Q = d2l.ones((2, 3, 4))
K = d2l.ones((2, 4, 6))
d2l.check_shape(npx.batch_dot(Q, K), (2, 3, 6))

DotProductAttention class

Stateless layer — no parameters, just \mathbf{Q}\mathbf{K}^\top/\sqrt d, masked softmax, then weighted sum of values:

class DotProductAttention(nn.Block):
    """Scaled dot product attention."""
    def __init__(self, dropout):
        super().__init__()
        self.dropout = nn.Dropout(dropout)

    # Shape of queries: (batch_size, no. of queries, d)
    # Shape of keys: (batch_size, no. of key-value pairs, d)
    # Shape of values: (batch_size, no. of key-value pairs, value dimension)
    # Shape of valid_lens: (batch_size,) or (batch_size, no. of queries)
    def forward(self, queries, keys, values, valid_lens=None):
        d = queries.shape[-1]
        # Set transpose_b=True to swap the last two dimensions of keys
        scores = npx.batch_dot(queries, keys, transpose_b=True) / math.sqrt(d)
        self.attention_weights = masked_softmax(scores, valid_lens)
        return npx.batch_dot(self.dropout(self.attention_weights), values)

DotProduct demo

2 queries, 10 keys/values, valid lengths (2, 6) — only the first 2 / first 6 keys per batch get nonzero weight:

queries = d2l.normal(0, 1, (2, 1, 2))
keys = d2l.normal(0, 1, (2, 10, 2))
values = d2l.normal(0, 1, (2, 10, 4))
valid_lens = d2l.tensor([2, 6])

attention = DotProductAttention(dropout=0.5)
attention.initialize()
d2l.check_shape(attention(queries, keys, values, valid_lens), (2, 1, 4))

Visualize the resulting attention matrix:

d2l.show_heatmaps(d2l.reshape(attention.attention_weights, (1, 1, 2, 10)),
                  xlabel='Keys', ylabel='Queries')

AdditiveAttention class

a(\mathbf{q}, \mathbf{k}) = \mathbf{w}_v^\top \tanh(\mathbf{W}_q\mathbf{q} + \mathbf{W}_k\mathbf{k}).

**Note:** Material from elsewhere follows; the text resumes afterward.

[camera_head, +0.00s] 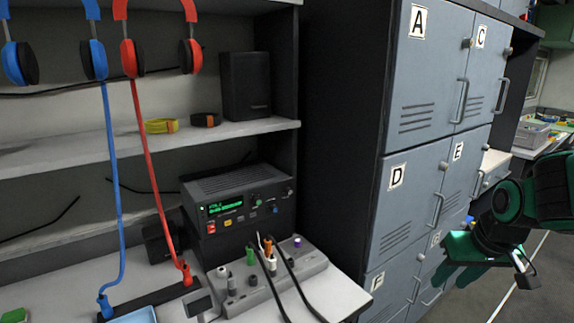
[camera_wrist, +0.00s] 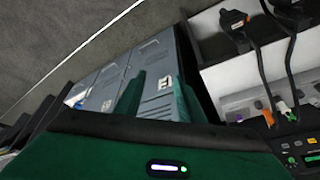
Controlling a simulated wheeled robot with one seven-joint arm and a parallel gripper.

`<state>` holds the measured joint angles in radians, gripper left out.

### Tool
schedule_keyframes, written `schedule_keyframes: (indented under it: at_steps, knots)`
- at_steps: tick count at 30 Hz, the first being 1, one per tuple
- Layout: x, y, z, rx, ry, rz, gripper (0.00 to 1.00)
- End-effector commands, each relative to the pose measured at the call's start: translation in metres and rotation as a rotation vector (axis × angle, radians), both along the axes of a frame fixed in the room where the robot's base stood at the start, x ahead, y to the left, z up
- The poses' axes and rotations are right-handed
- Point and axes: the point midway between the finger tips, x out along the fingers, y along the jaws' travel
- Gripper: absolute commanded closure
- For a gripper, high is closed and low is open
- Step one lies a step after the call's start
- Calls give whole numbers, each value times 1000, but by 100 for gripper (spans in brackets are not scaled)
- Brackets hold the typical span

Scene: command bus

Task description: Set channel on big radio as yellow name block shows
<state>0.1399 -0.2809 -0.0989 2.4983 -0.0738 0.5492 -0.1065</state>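The big radio (camera_head: 238,200) is a dark box on the desk under the shelf. It has a lit green display (camera_head: 225,207), a red button and several small knobs on its front. The display text is too small to read. Part of the radio's front (camera_wrist: 298,150) shows at the lower right corner of the wrist view. My gripper (camera_head: 455,275) is dark green and hangs at the right, in front of the lockers and well away from the radio. In the wrist view its fingers (camera_wrist: 157,100) stand apart with nothing between them.
A grey switch panel (camera_head: 270,278) with plugs and black cables sits in front of the radio. Blue (camera_head: 112,190) and red (camera_head: 150,170) headset cords hang at the left. Grey lockers (camera_head: 412,190) stand between the desk and my gripper.

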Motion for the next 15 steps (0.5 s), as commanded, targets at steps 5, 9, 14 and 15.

Learnable \mathbf{W}_q, \mathbf{W}_k, \mathbf{w}_v. Lets queries and keys live in different feature spaces.

class AdditiveAttention(nn.Block):
    """Additive attention."""
    def __init__(self, num_hiddens, dropout):
        super().__init__()
        # Use flatten=False to only transform the last axis so that the
        # shapes for the other axes are kept the same
        self.W_k = nn.Dense(num_hiddens, use_bias=False, flatten=False)
        self.W_q = nn.Dense(num_hiddens, use_bias=False, flatten=False)
        self.w_v = nn.Dense(1, use_bias=False, flatten=False)
        self.dropout = nn.Dropout(dropout)

    def forward(self, queries, keys, values, valid_lens):
        queries, keys = self.W_q(queries), self.W_k(keys)
        # After dimension expansion, shape of queries: (batch_size, no. of
        # queries, 1, num_hiddens) and shape of keys: (batch_size, 1,
        # no. of key-value pairs, num_hiddens). Sum them up with
        # broadcasting
        features = np.expand_dims(queries, axis=2) + np.expand_dims(
            keys, axis=1)
        features = np.tanh(features)
        # There is only one output of self.w_v, so we remove the last
        # one-dimensional entry from the shape. Shape of scores:
        # (batch_size, no. of queries, no. of key-value pairs)
        scores = np.squeeze(self.w_v(features), axis=-1)
        self.attention_weights = masked_softmax(scores, valid_lens)
        # Shape of values: (batch_size, no. of key-value pairs, value
        # dimension)
        return npx.batch_dot(self.dropout(self.attention_weights), values)

Additive demo

Same shapes as before, with mismatched query/key dims allowed:

queries = d2l.normal(0, 1, (2, 1, 20))

attention = AdditiveAttention(num_hiddens=8, dropout=0.1)
attention.initialize()
d2l.check_shape(attention(queries, keys, values, valid_lens), (2, 1, 4))

Visualize:

d2l.show_heatmaps(d2l.reshape(attention.attention_weights, (1, 1, 2, 10)),
                  xlabel='Keys', ylabel='Queries')

Recap

Scoring function a + softmax \Rightarrow attention weights; pool values with those weights.
Scaled dot product is the default — cheap, parameter-free, scales by 1/\sqrt d to control softmax saturation.
Additive attention is more flexible (separate \mathbf{q}/ \mathbf{k} shapes, learned metric) but slower and less used at modern scale.
Masked softmax is the workhorse for handling padded sequences in batched inference.